When Ted Cruz officially entered the presidential race a few weeks ago, I wrote that the pundit-oddsmakers were undervaluing his prospects for success. As a favorite of the GOP’s large conservative base, it seemed clear to me, as I later suggested in one of our podcasts, that if Cruz isn’t a Tier 1 candidate, he’s no worse than Tier 1A.
Now comes word that, in one week, super PACs backing Cruz have raised $31 million. This vaults him, as the Washington Post says, into the top tier of the money race. Indeed, according to Mark Halperin, there are no known cases in which an operation backing a White House hopeful has collected this much money in less than a week.
I think it also confirms Cruz’s status in the first tier of the actual race. Although Cruz appears to have raised plenty of money from wealthy donors, much of his success is down to small-dollar donations, according to the Post. This is the grass-roots speaking.
I think of Cruz as something like the Howard Dean of this race. In 2007, Dean won the hearts of the Democratic left-wing base. He was able to raise large amounts of money both through wealthy donors and the so-called netroots, and became not only a Tier 1 candidate but, for a while, the front-runner for the nomination.
John Kerry was liked by his party’s base, but struggled for its support because of his vote to go to war with Iraq. This cycle, Marco Rubio is similarly situated — a former favorite of the base whose vociferous support of immigration reform undermined that status.

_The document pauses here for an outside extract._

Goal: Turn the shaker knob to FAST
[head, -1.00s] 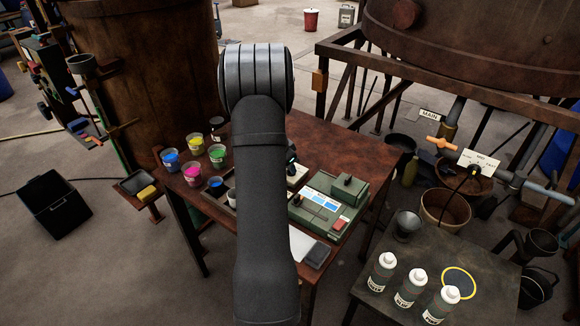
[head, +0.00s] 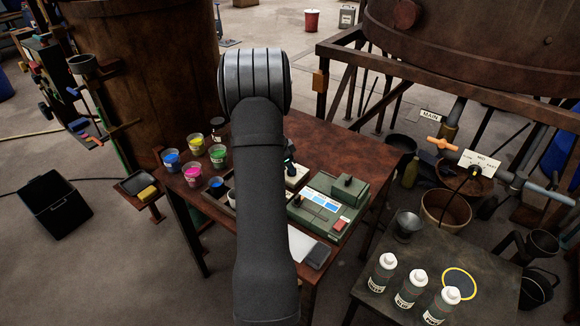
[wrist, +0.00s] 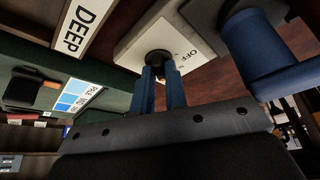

Scott Walker has become a favorite of the base. However, he seems squishy on immigration reform and not as well-prepared as Cruz, in general, to run for president. Rand Paul appeals only to a subset of the base. Thus, Cruz is well-positioned to make a strong bid for the nomination.

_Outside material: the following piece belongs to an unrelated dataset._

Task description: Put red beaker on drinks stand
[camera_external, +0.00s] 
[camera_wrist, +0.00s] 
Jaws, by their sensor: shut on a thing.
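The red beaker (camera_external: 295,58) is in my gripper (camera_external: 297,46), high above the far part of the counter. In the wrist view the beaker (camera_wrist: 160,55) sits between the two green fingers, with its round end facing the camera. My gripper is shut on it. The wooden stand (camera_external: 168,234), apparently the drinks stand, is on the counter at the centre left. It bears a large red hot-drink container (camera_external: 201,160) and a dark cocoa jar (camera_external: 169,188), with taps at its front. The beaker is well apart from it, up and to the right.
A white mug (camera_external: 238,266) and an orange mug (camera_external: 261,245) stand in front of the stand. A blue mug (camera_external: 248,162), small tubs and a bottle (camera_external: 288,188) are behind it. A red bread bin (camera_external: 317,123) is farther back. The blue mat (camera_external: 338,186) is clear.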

For what it’s worth, Cruz isn’t my preferred candidate. I believe he will be an easy target for Democrats in the general election. In addition, unlike the other major contenders, he is short on what I consider relevant experience. Finally, his signal accomplishment to date — helping to produce the partial government shutdown — showed poor (though hardly catastrophic) judgment, unless it was intended to elevate his profile with the base, in which case it showed irresponsibility and opportunism.
I’m keeping an open mind, though. Let’s see how Cruz does in debates and how he’s performing deep into the campaign season in head-to-head polls against (presumably) Hillary Clinton, compared to other GOP hopefuls.
This assumes that Cruz will have the money and the potential support to make it deep into the campaign season. That assumption looks sound.